### [WHAT THE TASK ASKS]
Omit all pictures. Quote the lines from the one with "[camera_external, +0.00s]" through the end of the listing below, exactly as they appear.

### [SOURCE MATERIAL]
--------------------------------------------------

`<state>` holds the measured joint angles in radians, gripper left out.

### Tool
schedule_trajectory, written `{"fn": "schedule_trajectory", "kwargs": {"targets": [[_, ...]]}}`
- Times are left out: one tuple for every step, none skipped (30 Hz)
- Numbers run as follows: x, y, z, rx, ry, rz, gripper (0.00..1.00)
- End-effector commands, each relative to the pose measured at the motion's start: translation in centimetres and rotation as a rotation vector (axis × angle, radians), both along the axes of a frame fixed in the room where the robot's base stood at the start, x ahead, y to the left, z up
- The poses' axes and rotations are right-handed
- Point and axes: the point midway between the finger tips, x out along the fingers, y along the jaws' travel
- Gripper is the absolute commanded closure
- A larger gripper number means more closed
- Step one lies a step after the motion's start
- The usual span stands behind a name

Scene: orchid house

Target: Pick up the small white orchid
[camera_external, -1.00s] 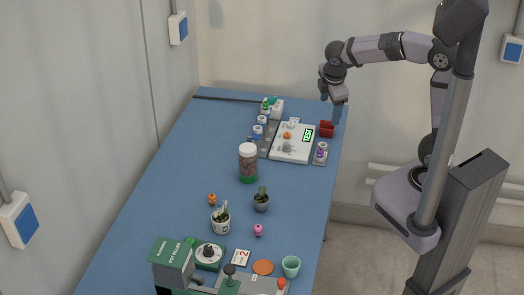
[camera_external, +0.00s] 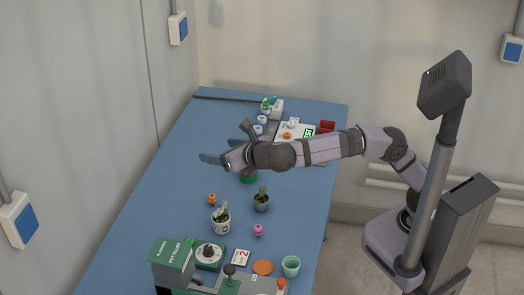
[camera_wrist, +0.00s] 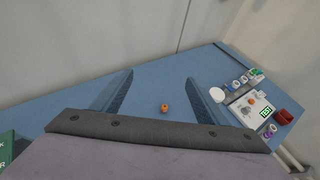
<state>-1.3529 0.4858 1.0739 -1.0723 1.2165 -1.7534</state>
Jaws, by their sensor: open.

--------------------------------------------------

### [RIGHT ANSWER]
[camera_external, +0.00s] 
[camera_wrist, +0.00s] 
<state>-1.3529 0.4858 1.0739 -1.0723 1.2165 -1.7534</state>
Jaws, by their sensor: open.

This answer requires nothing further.